> _Data_:
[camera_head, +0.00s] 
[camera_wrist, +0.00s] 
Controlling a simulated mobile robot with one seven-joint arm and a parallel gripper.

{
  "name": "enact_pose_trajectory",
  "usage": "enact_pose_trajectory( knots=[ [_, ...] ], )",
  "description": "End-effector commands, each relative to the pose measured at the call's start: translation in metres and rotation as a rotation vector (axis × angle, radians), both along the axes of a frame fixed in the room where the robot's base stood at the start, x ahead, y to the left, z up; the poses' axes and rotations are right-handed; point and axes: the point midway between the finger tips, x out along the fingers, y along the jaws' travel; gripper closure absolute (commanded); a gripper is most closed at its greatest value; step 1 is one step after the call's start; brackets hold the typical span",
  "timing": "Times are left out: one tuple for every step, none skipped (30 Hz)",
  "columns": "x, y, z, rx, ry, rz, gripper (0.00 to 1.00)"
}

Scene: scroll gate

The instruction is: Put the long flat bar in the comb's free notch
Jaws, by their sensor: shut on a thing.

> _Problem statement_: Print the complete listing again, exactly as it stands.

> _Full solution_:
[camera_head, +0.00s] 
[camera_wrist, +0.00s] 
Controlling a simulated mobile robot with one seven-joint arm and a parallel gripper.

{
  "name": "enact_pose_trajectory",
  "usage": "enact_pose_trajectory( knots=[ [_, ...] ], )",
  "description": "End-effector commands, each relative to the pose measured at the call's start: translation in metres and rotation as a rotation vector (axis × angle, radians), both along the axes of a frame fixed in the room where the robot's base stood at the start, x ahead, y to the left, z up; the poses' axes and rotations are right-handed; point and axes: the point midway between the finger tips, x out along the fingers, y along the jaws' travel; gripper closure absolute (commanded); a gripper is most closed at its greatest value; step 1 is one step after the call's start; brackets hold the typical span",
  "timing": "Times are left out: one tuple for every step, none skipped (30 Hz)",
  "columns": "x, y, z, rx, ry, rz, gripper (0.00 to 1.00)"
}

Scene: scroll gate

The instruction is: Put the long flat bar in the comb's free notch
Jaws, by their sensor: shut on a thing.

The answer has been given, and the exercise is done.